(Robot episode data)
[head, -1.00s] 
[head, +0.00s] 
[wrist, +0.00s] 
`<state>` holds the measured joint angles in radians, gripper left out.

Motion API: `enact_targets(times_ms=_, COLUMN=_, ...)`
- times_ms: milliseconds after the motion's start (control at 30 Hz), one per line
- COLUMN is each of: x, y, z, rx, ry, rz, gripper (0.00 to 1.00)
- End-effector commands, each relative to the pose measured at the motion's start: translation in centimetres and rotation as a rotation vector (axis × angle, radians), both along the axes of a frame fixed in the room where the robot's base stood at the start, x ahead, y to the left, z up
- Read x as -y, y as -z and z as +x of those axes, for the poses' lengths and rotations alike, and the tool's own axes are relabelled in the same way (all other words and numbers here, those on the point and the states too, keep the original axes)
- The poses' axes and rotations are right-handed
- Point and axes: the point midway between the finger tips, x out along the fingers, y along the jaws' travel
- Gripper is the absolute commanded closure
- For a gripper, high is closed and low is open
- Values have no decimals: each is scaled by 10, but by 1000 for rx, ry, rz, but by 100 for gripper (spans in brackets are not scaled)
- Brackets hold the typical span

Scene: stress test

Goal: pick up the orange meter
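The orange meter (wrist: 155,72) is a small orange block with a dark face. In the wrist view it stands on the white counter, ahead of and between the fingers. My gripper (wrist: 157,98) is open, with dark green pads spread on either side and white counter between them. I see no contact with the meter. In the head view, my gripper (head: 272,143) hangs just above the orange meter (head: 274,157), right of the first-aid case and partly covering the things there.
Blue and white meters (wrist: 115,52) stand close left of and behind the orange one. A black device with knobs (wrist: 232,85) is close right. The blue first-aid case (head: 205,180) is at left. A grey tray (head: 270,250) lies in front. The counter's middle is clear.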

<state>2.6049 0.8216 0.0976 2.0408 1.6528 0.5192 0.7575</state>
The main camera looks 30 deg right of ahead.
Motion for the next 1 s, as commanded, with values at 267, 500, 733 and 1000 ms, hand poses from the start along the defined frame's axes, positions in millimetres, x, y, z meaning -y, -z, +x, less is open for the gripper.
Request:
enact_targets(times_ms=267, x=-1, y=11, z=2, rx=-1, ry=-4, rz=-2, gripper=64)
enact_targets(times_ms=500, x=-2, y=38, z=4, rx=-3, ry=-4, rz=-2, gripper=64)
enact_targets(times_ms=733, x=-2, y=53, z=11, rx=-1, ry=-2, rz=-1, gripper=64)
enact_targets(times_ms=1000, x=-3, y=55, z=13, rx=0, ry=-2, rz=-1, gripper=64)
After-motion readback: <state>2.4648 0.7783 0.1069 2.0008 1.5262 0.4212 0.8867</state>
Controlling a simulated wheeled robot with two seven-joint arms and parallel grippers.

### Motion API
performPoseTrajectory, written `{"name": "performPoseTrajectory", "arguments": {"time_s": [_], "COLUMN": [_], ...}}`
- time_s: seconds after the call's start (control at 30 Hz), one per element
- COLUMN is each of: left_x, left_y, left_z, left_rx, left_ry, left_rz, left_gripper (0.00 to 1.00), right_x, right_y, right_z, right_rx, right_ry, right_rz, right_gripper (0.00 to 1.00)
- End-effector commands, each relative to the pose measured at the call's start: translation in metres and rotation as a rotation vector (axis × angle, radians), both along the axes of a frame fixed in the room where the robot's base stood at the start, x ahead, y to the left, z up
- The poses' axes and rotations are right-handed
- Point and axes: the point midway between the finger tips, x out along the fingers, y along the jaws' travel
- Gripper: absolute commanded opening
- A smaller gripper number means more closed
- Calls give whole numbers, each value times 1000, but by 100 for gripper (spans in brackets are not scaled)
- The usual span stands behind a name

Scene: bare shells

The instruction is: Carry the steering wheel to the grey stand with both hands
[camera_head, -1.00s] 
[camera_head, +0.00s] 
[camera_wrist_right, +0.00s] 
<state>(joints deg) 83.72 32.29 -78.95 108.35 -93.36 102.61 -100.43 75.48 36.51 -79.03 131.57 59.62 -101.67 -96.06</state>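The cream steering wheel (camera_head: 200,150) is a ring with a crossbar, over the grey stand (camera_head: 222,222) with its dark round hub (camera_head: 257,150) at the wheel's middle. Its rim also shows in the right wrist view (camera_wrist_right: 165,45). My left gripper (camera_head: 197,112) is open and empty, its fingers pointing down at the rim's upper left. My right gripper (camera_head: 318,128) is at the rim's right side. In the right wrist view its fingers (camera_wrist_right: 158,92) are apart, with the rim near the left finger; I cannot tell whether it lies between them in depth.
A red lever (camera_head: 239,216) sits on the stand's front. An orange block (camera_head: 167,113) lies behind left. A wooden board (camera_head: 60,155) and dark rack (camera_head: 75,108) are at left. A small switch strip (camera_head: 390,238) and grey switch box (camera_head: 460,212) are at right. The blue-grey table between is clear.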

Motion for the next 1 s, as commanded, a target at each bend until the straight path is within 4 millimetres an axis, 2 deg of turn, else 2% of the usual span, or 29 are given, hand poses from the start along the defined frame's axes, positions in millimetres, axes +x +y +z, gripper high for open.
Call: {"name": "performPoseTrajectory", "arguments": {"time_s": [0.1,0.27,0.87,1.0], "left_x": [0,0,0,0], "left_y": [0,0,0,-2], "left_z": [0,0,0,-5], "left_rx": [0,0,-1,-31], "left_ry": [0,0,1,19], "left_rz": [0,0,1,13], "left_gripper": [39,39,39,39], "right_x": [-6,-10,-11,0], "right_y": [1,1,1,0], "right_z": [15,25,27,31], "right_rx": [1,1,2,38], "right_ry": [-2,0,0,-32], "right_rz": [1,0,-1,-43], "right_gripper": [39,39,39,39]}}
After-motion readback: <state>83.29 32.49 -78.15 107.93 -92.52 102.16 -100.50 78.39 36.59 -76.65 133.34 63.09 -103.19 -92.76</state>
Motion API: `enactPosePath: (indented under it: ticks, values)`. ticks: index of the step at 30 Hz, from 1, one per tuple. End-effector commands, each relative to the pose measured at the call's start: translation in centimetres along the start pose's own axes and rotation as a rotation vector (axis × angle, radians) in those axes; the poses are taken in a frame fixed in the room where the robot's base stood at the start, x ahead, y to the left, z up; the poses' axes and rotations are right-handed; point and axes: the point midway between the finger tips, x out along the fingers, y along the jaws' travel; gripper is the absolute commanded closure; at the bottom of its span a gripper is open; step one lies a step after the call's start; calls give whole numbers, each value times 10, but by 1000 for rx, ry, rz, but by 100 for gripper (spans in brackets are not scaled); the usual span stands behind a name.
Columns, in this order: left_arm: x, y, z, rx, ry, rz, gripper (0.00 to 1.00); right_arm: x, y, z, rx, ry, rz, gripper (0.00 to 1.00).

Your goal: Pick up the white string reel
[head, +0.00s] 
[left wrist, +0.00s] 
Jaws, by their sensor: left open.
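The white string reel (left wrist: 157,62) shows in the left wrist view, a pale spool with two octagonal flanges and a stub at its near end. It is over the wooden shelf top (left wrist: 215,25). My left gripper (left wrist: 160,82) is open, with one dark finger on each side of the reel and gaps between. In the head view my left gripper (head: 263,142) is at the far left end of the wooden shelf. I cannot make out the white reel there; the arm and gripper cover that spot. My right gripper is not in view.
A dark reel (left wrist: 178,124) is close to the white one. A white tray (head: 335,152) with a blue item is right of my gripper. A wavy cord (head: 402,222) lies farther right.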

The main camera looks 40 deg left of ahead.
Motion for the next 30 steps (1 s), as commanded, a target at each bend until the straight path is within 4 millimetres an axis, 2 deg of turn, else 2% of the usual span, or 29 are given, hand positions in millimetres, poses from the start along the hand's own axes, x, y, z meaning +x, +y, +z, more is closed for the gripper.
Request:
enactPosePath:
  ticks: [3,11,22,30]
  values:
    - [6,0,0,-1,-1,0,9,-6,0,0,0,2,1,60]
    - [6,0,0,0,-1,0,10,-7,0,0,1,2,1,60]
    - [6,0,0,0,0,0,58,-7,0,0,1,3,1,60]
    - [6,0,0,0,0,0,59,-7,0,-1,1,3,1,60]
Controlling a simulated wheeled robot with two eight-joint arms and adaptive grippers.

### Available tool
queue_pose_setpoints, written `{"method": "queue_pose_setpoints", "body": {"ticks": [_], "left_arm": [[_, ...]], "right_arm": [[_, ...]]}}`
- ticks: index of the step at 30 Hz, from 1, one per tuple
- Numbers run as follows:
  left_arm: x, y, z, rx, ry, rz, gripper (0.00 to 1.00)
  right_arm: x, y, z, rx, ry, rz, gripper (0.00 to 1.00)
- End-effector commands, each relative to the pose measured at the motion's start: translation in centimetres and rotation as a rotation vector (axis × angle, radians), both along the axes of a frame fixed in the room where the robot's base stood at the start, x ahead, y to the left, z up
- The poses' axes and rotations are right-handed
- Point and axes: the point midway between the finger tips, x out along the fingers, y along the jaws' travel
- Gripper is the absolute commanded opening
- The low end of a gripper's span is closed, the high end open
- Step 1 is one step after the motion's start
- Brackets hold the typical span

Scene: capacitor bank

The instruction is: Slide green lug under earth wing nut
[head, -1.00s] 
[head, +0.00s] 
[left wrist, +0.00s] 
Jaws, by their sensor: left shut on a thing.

= What you will do =
Make an exact transcription of the lines from the line with "Controlling a simulated wheeled robot with two eight-joint" through the line with "The instruction is: Slide", inclusive, omitting all others.

= Result =
Controlling a simulated wheeled robot with two eight-joint arms and adaptive grippers.

### Available tool
queue_pose_setpoints, written `{"method": "queue_pose_setpoints", "body": {"ticks": [_], "left_arm": [[_, ...]], "right_arm": [[_, ...]]}}`
- ticks: index of the step at 30 Hz, from 1, one per tuple
- Numbers run as follows:
  left_arm: x, y, z, rx, ry, rz, gripper (0.00 to 1.00)
  right_arm: x, y, z, rx, ry, rz, gripper (0.00 to 1.00)
- End-effector commands, each relative to the pose measured at the motion's start: translation in centimetres and rotation as a rotation vector (axis × angle, radians), both along the axes of a frame fixed in the room where the robot's base stood at the start, x ahead, y to the left, z up
- The poses' axes and rotations are right-handed
- Point and axes: the point midway between the finger tips, x out along the fingers, y along the jaws' travel
- Gripper is the absolute commanded opening
- The low end of a gripper's span is closed, the high end open
- Step 1 is one step after the motion's start
- Brackets hold the typical span

Scene: capacitor bank

The instruction is: Slide green lug under earth wing nut

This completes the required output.